* **What this task involves**
Repeat word for word the lines from the one holding "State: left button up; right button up" through the end, both ends included, and leave out every picture.

* **Collected material**
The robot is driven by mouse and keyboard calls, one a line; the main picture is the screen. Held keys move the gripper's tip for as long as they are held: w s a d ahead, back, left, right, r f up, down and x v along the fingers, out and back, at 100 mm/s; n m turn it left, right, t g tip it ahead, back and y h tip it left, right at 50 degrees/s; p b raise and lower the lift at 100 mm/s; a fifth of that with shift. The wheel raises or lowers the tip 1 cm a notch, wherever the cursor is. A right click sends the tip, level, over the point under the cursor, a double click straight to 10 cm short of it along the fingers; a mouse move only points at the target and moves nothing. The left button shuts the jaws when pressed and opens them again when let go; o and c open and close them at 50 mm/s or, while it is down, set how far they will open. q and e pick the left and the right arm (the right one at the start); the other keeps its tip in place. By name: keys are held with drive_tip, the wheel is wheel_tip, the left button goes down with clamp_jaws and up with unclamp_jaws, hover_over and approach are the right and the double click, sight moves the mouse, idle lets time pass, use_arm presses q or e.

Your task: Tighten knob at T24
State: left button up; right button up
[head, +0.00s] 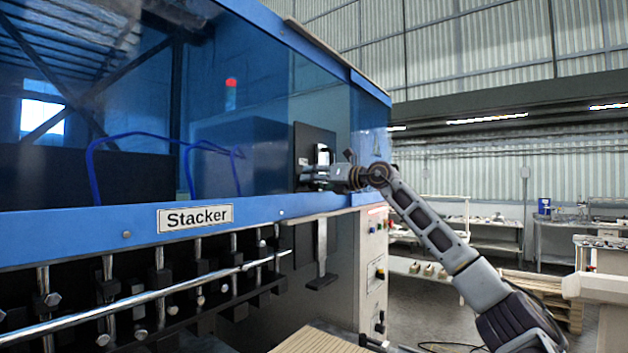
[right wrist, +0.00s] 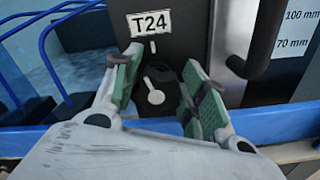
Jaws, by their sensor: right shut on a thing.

* **Correct output**
State: left button up; right button up
[head, +0.00s] 
[right wrist, +0.00s] 
Jaws, by their sensor: right shut on a thing.

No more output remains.